• TASK OBJECTIVE
Spot each line that carries the word "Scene"; copy those lines.

(Entries taken from a collection)
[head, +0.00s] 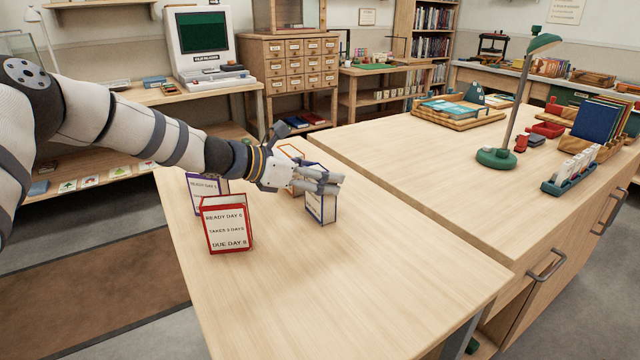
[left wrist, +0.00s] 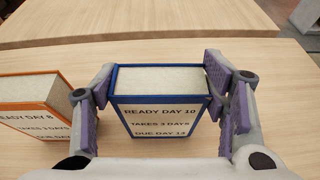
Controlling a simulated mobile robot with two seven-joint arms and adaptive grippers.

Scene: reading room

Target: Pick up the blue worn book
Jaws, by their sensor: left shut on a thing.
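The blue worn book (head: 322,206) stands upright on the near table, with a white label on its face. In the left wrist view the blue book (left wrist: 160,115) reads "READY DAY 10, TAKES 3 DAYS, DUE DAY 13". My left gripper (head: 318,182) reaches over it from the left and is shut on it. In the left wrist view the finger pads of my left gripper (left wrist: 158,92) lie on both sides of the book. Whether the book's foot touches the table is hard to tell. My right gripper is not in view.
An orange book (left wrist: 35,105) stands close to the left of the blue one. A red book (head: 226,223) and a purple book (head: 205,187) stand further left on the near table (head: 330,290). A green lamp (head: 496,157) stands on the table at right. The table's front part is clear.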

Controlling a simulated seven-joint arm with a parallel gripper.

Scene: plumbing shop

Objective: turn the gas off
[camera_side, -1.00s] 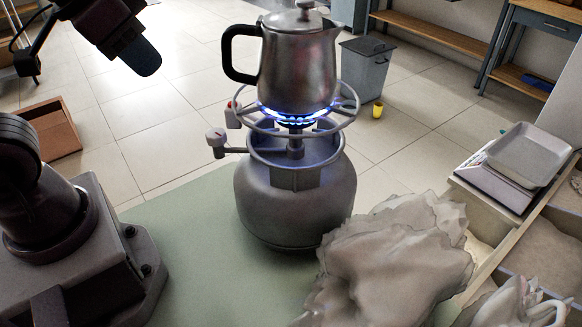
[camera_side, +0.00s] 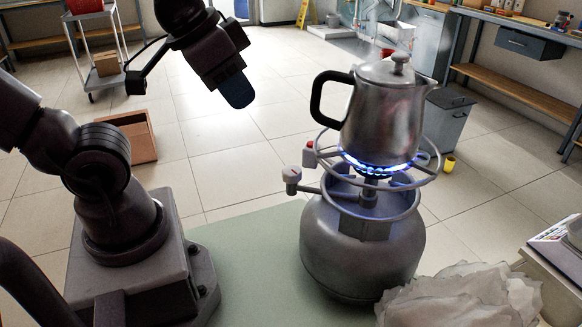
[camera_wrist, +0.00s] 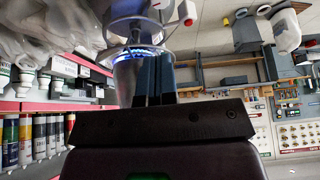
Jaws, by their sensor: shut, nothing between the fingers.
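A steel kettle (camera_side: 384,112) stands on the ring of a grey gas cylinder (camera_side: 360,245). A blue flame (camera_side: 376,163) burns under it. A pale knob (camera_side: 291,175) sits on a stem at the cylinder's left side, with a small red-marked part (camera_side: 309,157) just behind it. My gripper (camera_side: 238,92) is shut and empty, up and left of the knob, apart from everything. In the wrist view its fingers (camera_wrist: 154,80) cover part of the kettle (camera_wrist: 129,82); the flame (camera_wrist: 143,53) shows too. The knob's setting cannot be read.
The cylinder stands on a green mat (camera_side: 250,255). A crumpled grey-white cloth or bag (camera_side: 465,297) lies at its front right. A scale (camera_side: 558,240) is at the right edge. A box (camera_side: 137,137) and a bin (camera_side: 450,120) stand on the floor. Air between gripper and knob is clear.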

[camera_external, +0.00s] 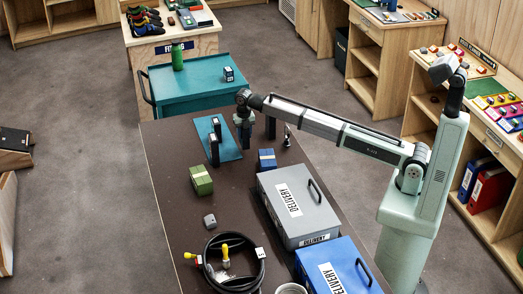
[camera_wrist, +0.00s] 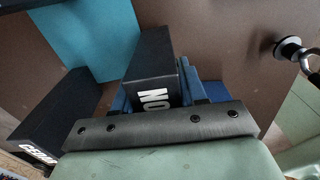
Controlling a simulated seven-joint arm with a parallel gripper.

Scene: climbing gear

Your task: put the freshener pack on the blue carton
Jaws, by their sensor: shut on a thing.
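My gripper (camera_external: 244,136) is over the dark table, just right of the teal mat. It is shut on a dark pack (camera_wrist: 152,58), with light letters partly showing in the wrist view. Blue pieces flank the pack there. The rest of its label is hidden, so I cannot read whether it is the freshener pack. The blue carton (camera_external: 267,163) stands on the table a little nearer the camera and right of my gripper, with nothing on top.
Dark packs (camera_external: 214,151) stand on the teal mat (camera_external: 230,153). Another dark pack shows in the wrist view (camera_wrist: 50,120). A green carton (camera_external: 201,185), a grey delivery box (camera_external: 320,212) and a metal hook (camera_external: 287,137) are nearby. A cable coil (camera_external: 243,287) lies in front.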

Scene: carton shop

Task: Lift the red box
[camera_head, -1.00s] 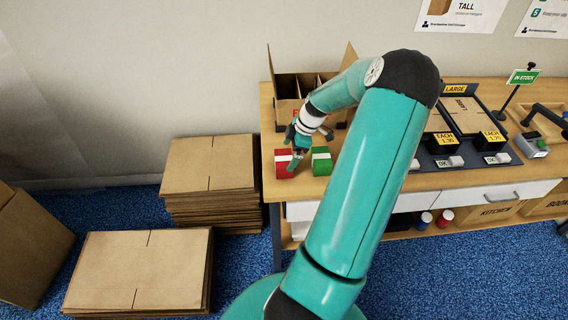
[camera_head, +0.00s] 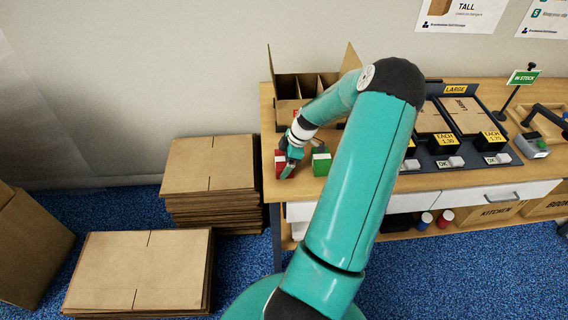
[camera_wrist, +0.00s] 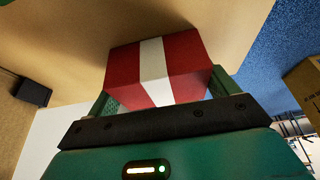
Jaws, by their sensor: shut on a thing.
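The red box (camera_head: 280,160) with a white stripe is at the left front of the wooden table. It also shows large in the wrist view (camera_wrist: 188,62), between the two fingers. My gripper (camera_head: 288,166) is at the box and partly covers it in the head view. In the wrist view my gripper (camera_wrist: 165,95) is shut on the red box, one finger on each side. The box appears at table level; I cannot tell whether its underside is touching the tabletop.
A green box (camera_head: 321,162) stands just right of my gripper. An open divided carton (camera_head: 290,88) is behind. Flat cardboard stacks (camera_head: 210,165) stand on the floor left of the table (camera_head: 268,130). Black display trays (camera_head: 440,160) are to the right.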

• FINISHED EXERCISE
Scene: reading room
Scene: plumbing shop
Scene: climbing gear
Scene: carton shop

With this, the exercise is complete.